Given information
+--

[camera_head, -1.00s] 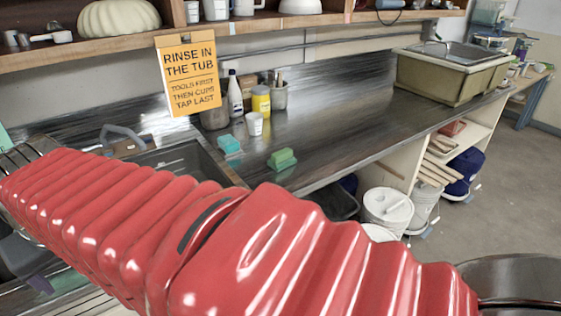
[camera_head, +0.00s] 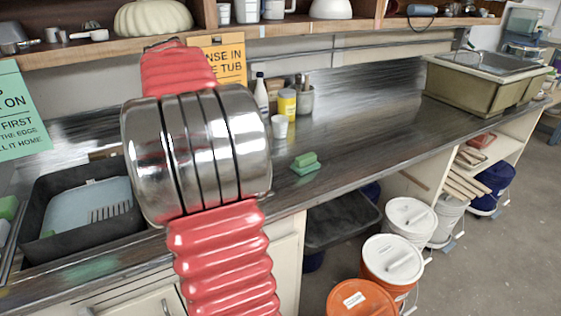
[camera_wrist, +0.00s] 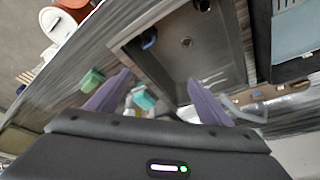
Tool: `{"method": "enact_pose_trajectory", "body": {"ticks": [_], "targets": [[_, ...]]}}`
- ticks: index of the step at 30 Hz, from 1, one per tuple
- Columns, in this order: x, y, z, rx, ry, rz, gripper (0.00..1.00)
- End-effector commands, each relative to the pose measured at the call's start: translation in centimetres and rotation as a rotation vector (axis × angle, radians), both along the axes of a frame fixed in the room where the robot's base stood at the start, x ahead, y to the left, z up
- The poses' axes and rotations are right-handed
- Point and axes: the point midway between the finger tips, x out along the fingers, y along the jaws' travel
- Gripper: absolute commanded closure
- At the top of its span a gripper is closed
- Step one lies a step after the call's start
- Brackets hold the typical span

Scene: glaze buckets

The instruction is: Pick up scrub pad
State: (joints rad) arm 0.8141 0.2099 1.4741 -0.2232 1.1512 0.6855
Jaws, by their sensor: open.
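A green block with a darker green base (camera_head: 305,163) lies on the metal counter (camera_head: 370,140), right of my arm. It also shows in the wrist view (camera_wrist: 92,80), outside my left finger. A teal block (camera_wrist: 143,98) shows between my fingers in the wrist view, farther off; my arm hides it in the head view. Either could be the scrub pad; I cannot tell which. My gripper (camera_wrist: 158,78) is open and empty, its two purple fingers spread above the counter and sink. The gripper is hidden in the head view.
A sink basin (camera_wrist: 187,48) lies beyond my fingers. A dark tub (camera_head: 60,240) with a pale blue tray stands left. A white cup (camera_head: 280,127) and a yellow jar (camera_head: 287,102) stand behind the green block. Orange-and-white buckets (camera_head: 390,260) stand on the floor.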

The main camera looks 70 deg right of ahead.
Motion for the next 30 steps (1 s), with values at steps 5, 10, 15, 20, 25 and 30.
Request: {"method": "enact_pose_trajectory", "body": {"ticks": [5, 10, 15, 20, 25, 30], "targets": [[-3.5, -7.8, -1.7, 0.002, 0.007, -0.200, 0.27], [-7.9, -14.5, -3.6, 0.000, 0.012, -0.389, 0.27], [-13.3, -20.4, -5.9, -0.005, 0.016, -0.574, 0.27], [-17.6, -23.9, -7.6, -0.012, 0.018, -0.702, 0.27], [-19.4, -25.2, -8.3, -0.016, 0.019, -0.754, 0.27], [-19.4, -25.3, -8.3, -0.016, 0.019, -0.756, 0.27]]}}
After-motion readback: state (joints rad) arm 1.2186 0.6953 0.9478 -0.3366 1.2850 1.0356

+--

Given exercise
Each line that holds the word "start" is to be copied.

Full response
- End-effector commands, each relative to the pose measured at the call's start: translation in centimetres and rotation as a rotation vector (axis × angle, radians), both along the axes of a frame fixed in the room where the robot's base stood at the start, x ahead, y to the left, z up
- Step one lies a step after the call's start

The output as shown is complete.